[START RECORDS SHOWN]

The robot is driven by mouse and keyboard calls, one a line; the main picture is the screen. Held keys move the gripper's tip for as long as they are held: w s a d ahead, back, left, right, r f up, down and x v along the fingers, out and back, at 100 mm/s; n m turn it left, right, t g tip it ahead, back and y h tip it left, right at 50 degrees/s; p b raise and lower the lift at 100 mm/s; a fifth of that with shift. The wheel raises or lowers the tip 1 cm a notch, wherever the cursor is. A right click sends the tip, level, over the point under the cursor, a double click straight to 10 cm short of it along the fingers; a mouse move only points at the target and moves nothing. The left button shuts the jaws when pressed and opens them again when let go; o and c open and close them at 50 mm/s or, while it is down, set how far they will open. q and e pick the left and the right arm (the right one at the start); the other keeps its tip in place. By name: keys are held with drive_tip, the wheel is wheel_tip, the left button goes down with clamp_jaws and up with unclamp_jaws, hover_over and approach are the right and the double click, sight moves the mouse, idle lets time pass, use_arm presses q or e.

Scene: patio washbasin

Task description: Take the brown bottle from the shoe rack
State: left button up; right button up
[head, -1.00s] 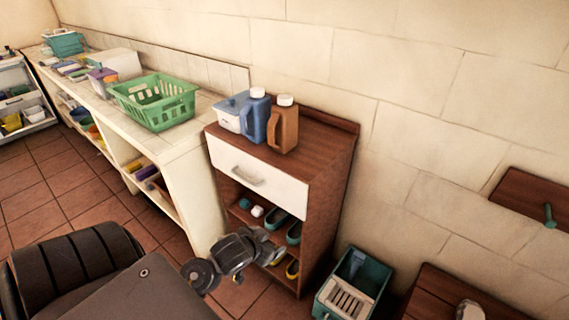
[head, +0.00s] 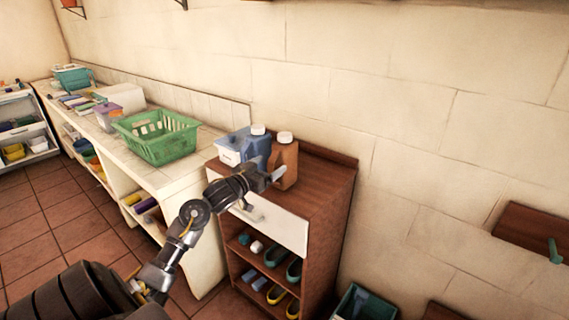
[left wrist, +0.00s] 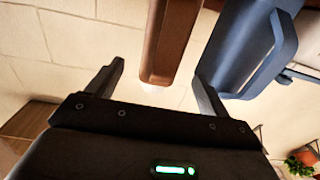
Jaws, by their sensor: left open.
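The brown bottle (head: 285,160), with a white cap, stands upright on top of the wooden shoe rack (head: 325,190). My left gripper (head: 270,178) is open in front of the bottle and hides part of its lower body. In the left wrist view, the brown bottle (left wrist: 172,40) shows between the two spread fingers of my left gripper (left wrist: 158,72), with gaps on both sides; I cannot tell how deep it lies between them. My right gripper is not in view.
A blue jug (head: 256,148) stands close on the bottle's left; in the left wrist view the jug (left wrist: 250,45) is near one finger. A blue-and-white box (head: 230,148) is beside it. A green basket (head: 155,140) sits on the counter. The rack top's right side is clear.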

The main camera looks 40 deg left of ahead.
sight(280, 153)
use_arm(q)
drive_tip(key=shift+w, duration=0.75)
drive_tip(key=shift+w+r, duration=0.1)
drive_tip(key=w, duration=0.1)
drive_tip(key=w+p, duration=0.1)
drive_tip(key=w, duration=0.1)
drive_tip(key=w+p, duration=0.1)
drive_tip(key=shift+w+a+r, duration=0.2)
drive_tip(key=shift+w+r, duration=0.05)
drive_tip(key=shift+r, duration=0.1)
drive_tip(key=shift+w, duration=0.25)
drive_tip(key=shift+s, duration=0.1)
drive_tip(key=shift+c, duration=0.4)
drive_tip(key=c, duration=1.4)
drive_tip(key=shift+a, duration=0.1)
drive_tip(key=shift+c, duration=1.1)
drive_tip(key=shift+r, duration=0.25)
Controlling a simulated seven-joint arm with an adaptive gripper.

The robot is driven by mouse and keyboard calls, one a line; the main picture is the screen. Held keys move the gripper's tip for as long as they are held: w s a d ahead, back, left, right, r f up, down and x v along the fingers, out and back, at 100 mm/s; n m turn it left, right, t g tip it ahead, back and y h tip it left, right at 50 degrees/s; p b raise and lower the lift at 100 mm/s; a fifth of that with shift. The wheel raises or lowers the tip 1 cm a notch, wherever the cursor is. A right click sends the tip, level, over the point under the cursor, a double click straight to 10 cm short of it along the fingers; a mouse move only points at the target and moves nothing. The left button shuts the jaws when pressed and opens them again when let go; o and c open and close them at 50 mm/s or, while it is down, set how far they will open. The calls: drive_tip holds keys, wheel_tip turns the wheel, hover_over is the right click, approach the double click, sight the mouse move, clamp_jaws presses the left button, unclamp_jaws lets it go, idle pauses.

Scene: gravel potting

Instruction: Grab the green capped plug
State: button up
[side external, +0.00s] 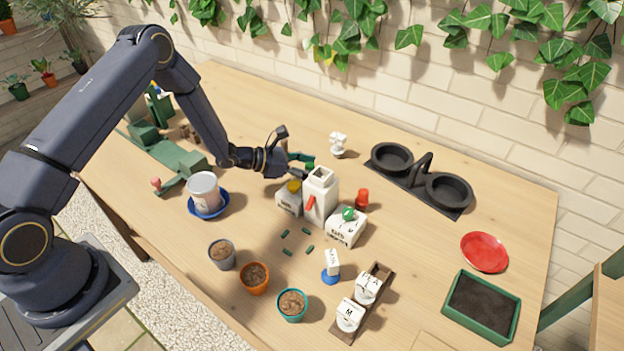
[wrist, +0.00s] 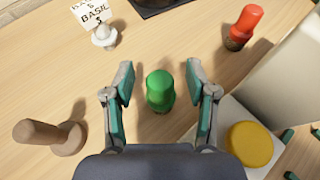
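The green capped plug (wrist: 160,88) stands on the wooden table in the wrist view, seen from above with its green cap toward the camera. My gripper (wrist: 162,82) is open, with one teal-padded finger on each side of the plug. Gaps show between the cap and both fingers, so neither seems to touch it. In the side external view, my gripper (side external: 298,158) is low over the table behind the white bottle-like container, and it partly hides the plug there. Another green knob (side external: 348,213) sits on a white labelled box.
A red-capped plug (wrist: 240,27) stands to the right, near the tall white container (side external: 320,194). A yellow cap (wrist: 248,143) tops a white box close to my right finger. A basil marker (wrist: 104,35) and a wooden-handled object (wrist: 50,135) stand left.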

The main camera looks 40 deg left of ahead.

[END RECORDS SHOWN]

■ BRIEF
Retype the records exactly. Any image in them should not appear in what you write.

■ RESULT
The robot is driven by mouse and keyboard calls, one a line; the main picture is the screen. Held keys move the gripper's tip for as long as they are held: w s a d ahead, back, left, right, r f up, down and x v along the fingers, out and back, at 100 mm/s; n m turn it left, right, t g tip it ahead, back and y h tip it left, right at 50 degrees/s; p b raise and lower the lift at 100 mm/s; a fifth of that with shift. The wheel raises or lowers the tip 1 cm a notch, wherever the cursor is. A right click sends the tip, level, over the point under the cursor, a double click straight to 10 cm short of it along the fingers; a mouse move only points at the target and moves nothing. The left button shuts the jaws when pressed and opens them again when let go; o and c open and close them at 50 mm/s or, while it is down, set how far they will open. q and e pick the left and the right arm (the right one at the start); the other keeps its tip in place. By name: keys are held with drive_tip, the wheel is wheel_tip, the left button goes down with clamp_jaws and up with unclamp_jaws, hover_over and approach are the right and the double click, sight moves the mouse, idle lets time pass, use_arm presses q or e.

Scene: patio washbasin

Task description: Take the brown bottle from the shoe rack
State: left button up; right button up
[head, -1.00s] 
[head, +0.00s] 
[left wrist, +0.00s] 
Jaws, by their sensor: left open.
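The brown bottle (head: 285,160), with a white cap, stands upright on top of the wooden shoe rack (head: 325,190). My left gripper (head: 270,178) is open in front of the bottle and hides part of its lower body. In the left wrist view, the brown bottle (left wrist: 172,40) shows between the two spread fingers of my left gripper (left wrist: 158,72), with gaps on both sides; I cannot tell how deep it lies between them. My right gripper is not in view.
A blue jug (head: 256,148) stands close on the bottle's left; in the left wrist view the jug (left wrist: 250,45) is near one finger. A blue-and-white box (head: 230,148) is beside it. A green basket (head: 155,140) sits on the counter. The rack top's right side is clear.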

The main camera looks 40 deg left of ahead.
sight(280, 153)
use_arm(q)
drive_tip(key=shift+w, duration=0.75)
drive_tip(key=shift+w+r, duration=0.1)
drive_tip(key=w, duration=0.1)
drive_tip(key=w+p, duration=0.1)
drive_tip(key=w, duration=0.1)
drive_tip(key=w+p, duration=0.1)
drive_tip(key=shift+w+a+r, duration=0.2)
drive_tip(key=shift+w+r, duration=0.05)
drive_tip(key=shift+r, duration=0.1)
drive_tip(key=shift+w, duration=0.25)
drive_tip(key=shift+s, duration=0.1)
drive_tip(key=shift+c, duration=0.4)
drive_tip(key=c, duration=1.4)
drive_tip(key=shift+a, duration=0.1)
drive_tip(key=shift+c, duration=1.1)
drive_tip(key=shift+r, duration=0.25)
Controlling a simulated seven-joint arm with an adaptive gripper.

The robot is driven by mouse and keyboard calls, one a line; the main picture is the screen. Held keys move the gripper's tip for as long as they are held: w s a d ahead, back, left, right, r f up, down and x v along the fingers, out and back, at 100 mm/s; n m turn it left, right, t g tip it ahead, back and y h tip it left, right at 50 degrees/s; p b raise and lower the lift at 100 mm/s; a fifth of that with shift. The wheel raises or lowers the tip 1 cm a notch, wherever the cursor is. A right click sends the tip, level, over the point under the cursor, a double click straight to 10 cm short of it along the fingers; a mouse move only points at the target and moves nothing. The left button shuts the jaws when pressed and opens them again when let go; o and c open and close them at 50 mm/s or, while it is down, set how far they will open. The calls: drive_tip holds keys, wheel_tip turns the wheel, hover_over is the right click, approach the double click, sight the mouse move, clamp_jaws presses the left button, unclamp_jaws lets it go, idle pauses.

Scene: gravel potting

Instruction: Grab the green capped plug
State: button up
[side external, +0.00s] 
[wrist, +0.00s] 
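The green capped plug (wrist: 160,88) stands on the wooden table in the wrist view, seen from above with its green cap toward the camera. My gripper (wrist: 162,82) is open, with one teal-padded finger on each side of the plug. Gaps show between the cap and both fingers, so neither seems to touch it. In the side external view, my gripper (side external: 298,158) is low over the table behind the white bottle-like container, and it partly hides the plug there. Another green knob (side external: 348,213) sits on a white labelled box.
A red-capped plug (wrist: 240,27) stands to the right, near the tall white container (side external: 320,194). A yellow cap (wrist: 248,143) tops a white box close to my right finger. A basil marker (wrist: 104,35) and a wooden-handled object (wrist: 50,135) stand left.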

The main camera looks 40 deg left of ahead.

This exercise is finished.